Definition
A pilot or airport report indicating that braking effectiveness on a runway or taxiway surface is reduced from normal but still usable. 'Fair' is the middle category in the standard braking action scale, which runs from good, to good-to-medium, medium, medium-to-poor, poor, and nil. A report of fair means deceleration and directional control are noticeably degraded compared to a dry runway, and the pilot should expect longer stopping distances and reduced ability to handle crosswinds.
Plain English
The runway is slippery enough that stopping and steering will take more room and effort than normal, but the surface is still safe to use with care.
Context Anchor
Seen in runway condition reports, NOTAMs, or airport advisories when a runway may be wet, icy, snowy, or otherwise slippery.
Derivation
Braking action' simply describes how well the tires can slow and steer the aircraft on the surface. 'Fair' is used here in its older sense of 'middling' or 'moderate' — not 'good,' not 'poor,' but somewhere in between.
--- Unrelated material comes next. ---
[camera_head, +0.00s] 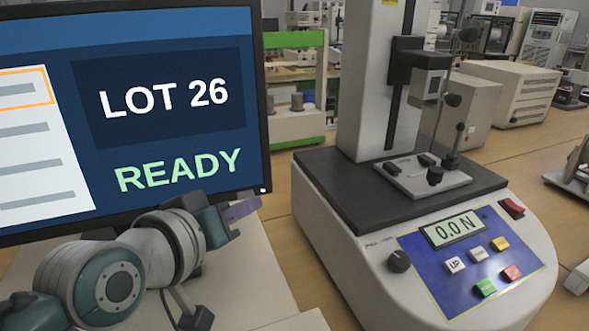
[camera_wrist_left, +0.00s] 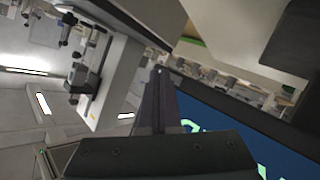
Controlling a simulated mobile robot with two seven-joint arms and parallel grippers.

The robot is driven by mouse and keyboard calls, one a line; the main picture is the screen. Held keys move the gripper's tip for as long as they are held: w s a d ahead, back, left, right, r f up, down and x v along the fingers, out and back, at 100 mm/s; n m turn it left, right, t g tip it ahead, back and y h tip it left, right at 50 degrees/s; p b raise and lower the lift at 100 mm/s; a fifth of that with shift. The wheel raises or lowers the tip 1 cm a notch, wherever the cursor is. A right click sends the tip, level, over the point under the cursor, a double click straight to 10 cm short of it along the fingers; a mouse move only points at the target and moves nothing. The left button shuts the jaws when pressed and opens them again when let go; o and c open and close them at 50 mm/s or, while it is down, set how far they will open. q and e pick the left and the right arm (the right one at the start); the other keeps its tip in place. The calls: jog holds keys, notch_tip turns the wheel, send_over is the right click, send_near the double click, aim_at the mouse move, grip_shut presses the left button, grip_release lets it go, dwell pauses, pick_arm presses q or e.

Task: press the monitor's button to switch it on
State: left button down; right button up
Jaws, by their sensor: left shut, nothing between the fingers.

It is the same sense found in phrases like 'fair weather' meaning acceptable but not ideal.
Why Pilots Care
Pilots use this information to decide whether a runway is safe for landing, especially when the surface is wet or contaminated, directly affecting go or no-go decisions and landing distance calculations.
Intuition Check
Do not read “fair” as “good” or “normal.” Here it means braking is usable, but reduced.
Example Sentence 1
Tower reported BA FAIR on Runway 27, so we added a margin to our landing distance and planned to use the full length.
Example Sentence 2
With braking action fair due to light snow, the pilot increased the calculated landing distance.